Small Business Expert Offers Tips for a More Relaxing Escape

NEW YORK, May 24 /PRNewswire/ -- Two-thirds of small business owners (67%) are planning to take at least one full week of vacation this summer, according to the OPEN from American Express(SM) 2006 Semi-Annual Monitor. But out of sight does not mean out of mind for the more than half (54%) of respondents who plan to check in with their businesses at least once a day while on holiday. Conversely, 25% of business owners say they will not check in at all while on vacation.

What causes vacation anxiety among business owners? A growing number (46%, up from 42% in 2005) say they fear that an important client or customer will receive inadequate service while others are at the helm. Respondents also say they worry about missing an important new business opportunity while away (31%), judgment calls their staff might make (26%) and who will manage the business in their absence (21%).

"Business owners tend to take on all or most of the responsibility for running their firms," says Susan Sobbott, president, OPEN from American Express. "Given their concerns about the state of their companies while they are away, many find it impossible to truly disengage from their business during a vacation."

Vacation Plans and Concerns Vary by Region, Gender and Size of Business

On average, 31% of small business owners say they will mix business with pleasure to save time and money -- down from 34% in 2005 -- according to the OPEN(SM) 2006 Semi-Annual Monitor. When compared to men, a much higher percentage of women respondents say they plan to combine work with vacation -- 38%, versus 27%. Smaller firms are more likely to combine business and pleasure than those that generate more than $200,000 (35% versus 30%, respectively).

Business owners in the West are much more likely to take a weeklong break than their counterparts in the North Central states (73% versus 56%). More women (72%) than men (64%) will do the same.

Owners of firms that generate greater than $200,000 in annual revenue are more likely to treat themselves to at least one week of vacation this summer (70%), versus those whose businesses generate less than $200,000 in annual revenue (64%).

For a Smoother Escape, Plan Ahead

Alice Bredin, small business advisor to OPEN, offers tips to help them find peace of mind while they are away.
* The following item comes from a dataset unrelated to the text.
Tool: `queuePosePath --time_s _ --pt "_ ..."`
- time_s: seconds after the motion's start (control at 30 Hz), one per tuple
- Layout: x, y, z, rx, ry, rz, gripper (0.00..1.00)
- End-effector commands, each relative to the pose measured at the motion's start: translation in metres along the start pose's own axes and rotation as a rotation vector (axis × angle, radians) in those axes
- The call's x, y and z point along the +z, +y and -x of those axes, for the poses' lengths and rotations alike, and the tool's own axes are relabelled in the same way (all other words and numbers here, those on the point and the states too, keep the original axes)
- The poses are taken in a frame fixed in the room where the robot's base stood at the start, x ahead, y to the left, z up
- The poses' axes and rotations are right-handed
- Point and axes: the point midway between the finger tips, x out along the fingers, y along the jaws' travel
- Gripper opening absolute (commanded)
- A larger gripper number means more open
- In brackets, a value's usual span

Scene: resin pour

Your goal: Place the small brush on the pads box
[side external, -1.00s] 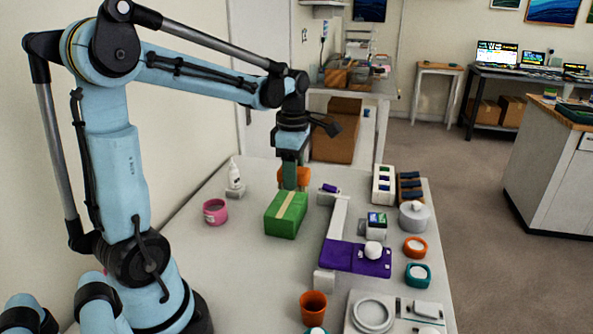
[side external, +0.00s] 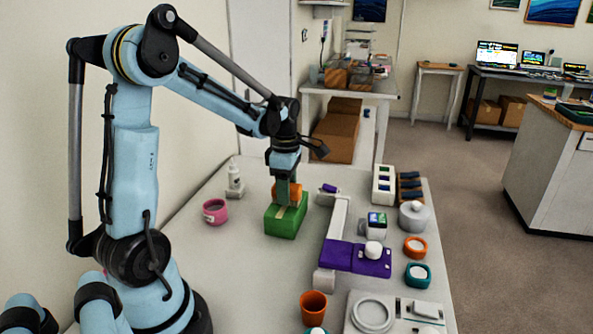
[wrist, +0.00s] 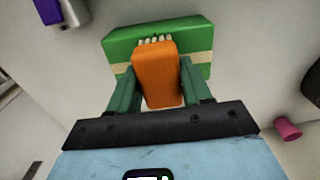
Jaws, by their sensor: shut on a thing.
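The small brush (wrist: 158,82) has an orange body and pale bristles at its far end. My gripper (wrist: 159,72) is shut on it, with one green finger on each side. The pads box (wrist: 198,48) is green with a tan band. In the wrist view the bristle end overlaps the box's face. In the side view the orange brush (side external: 295,192) and my gripper (side external: 286,196) are right over the far part of the box (side external: 284,224). I cannot tell whether the brush touches the box top.
A pink cup (side external: 215,212) and a white bottle (side external: 234,178) stand left of the box. A white stand (side external: 338,222) with a purple plate (side external: 357,258) is to the right. An orange cup (side external: 313,305) stands nearer the camera. Some bare table lies around the box.

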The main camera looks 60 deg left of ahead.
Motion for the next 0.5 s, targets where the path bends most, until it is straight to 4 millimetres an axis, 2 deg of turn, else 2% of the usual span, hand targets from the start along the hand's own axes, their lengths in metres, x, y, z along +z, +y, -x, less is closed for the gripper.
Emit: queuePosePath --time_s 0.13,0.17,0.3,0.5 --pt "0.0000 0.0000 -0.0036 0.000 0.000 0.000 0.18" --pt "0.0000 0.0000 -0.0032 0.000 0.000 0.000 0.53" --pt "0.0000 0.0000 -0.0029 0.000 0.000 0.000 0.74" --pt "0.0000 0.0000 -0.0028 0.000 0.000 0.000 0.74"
* Give Key Clients or Customers a "Heads Up": Do not let your lengthy absence come as a surprise to clients. When possible, give them a minimum of two to three weeks' notice. Identify your stand-ins, and communicate your confidence in their ability to help clients should a problem arise. Also consider letting clients know how they can reach you when a genuine emergency arises. It is important that they feel tended to while you are away. * Do Worst-Case Planning: Create a list of possible scenarios on current projects, and brief internal staff or colleagues. What are the chief concerns for each client? Advance planning can help ensure that clients will be speaking with someone who understands their concerns should a problem arise. * Schedule Breaks During Business Downtimes: Consider planning some time away this summer when your business may be slowest -- or the least hectic. If your business is seasonal, try vacationing during the off-season.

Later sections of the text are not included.